Tuesday, 21 December 2010

Call my bluff over moving Head Offices from London?

The news that JP Morgan has announced that it will acquire the Lehman Brothers offices in Canary Wharf as it's new European Headquarters will be good news for both Vince Cable and George Osborne as it demonstrates that, despite the draconian regulations and restrictions on bonus payments, bankers are not fleeing London.

Mike Geoghan, out-going HSBC Chief Executive, may talk about HSBC's review every three years of the location of its Head Office (next coming up in early 2011), but just how realistic is it that HSBC might up sticks and relocate back to Hong Kong?

When HSBC was last headquartered there Hong Kong was a very different place. It was still under British control and very much managed as a British outpost. HSBC was also significantly smaller and less international. If HSBC were now to relocate back to Hong Kong, the reality would be that it wouldn't be regulated by Hong Kong, but rather Beijing and that is not something that either the shareholders or the employees would want.
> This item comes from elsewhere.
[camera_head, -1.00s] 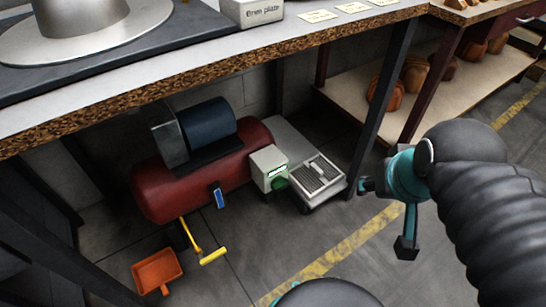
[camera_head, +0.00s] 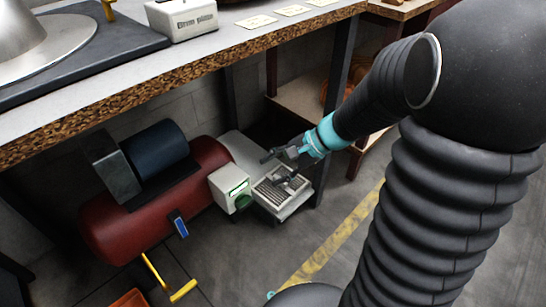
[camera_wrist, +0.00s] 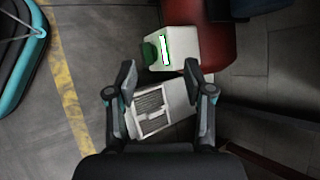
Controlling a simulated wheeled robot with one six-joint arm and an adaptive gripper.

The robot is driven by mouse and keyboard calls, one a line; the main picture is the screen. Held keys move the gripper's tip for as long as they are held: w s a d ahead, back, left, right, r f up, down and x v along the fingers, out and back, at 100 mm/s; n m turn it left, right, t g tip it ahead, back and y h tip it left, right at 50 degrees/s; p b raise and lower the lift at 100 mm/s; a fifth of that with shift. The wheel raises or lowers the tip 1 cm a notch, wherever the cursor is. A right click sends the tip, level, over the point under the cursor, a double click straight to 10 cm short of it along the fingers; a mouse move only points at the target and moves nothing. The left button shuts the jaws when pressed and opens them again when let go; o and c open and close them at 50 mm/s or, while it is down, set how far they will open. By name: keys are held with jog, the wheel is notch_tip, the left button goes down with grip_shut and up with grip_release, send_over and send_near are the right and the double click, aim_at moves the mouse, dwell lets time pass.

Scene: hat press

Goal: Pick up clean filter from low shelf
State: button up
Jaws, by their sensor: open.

It's not even clear that the Hong Kong regulator would even want HSBC if they wanted to come. To regulate a bank of the size and complexity of HSBC would require a far larger and more sophisiticated regulator than exists today, requiring the hiring of regulators from across the globe, in the short term at least and a very significant investment on the part of Hong Kong.

So the reality is that as the top executives of the banks sit down today with George Osborne and Vince Cable to discuss bank bonuses, for all the bluster and implied threats of moving their headquarters out of the UK, the politicians will be confident that HSBC, Barclays and Standard Chartered are all here to stay, at least for the time being.

1 comment:

  1. All these is a red herring. 

    The H.S.B.C. knows very well that it would not had been allowed to keep its branches in and business from the Indian Sub-Continent, Japan, Korea (South Korea), Vietnam, the Laos, Cambodia, Taiwan/Formosa, Singapore and the Philippine Islands, jurisdictions that either do NOT allow Chinese or Hong Kong Chinese banks to operate, or put in restrictions in order to largely suffocate them, if it dared to move its Head-Quarters or company-registration off back to Hong Kong.

    The H.S.B.C. knows it, and both the Chancellor and the Governor of the Bank of England know it too.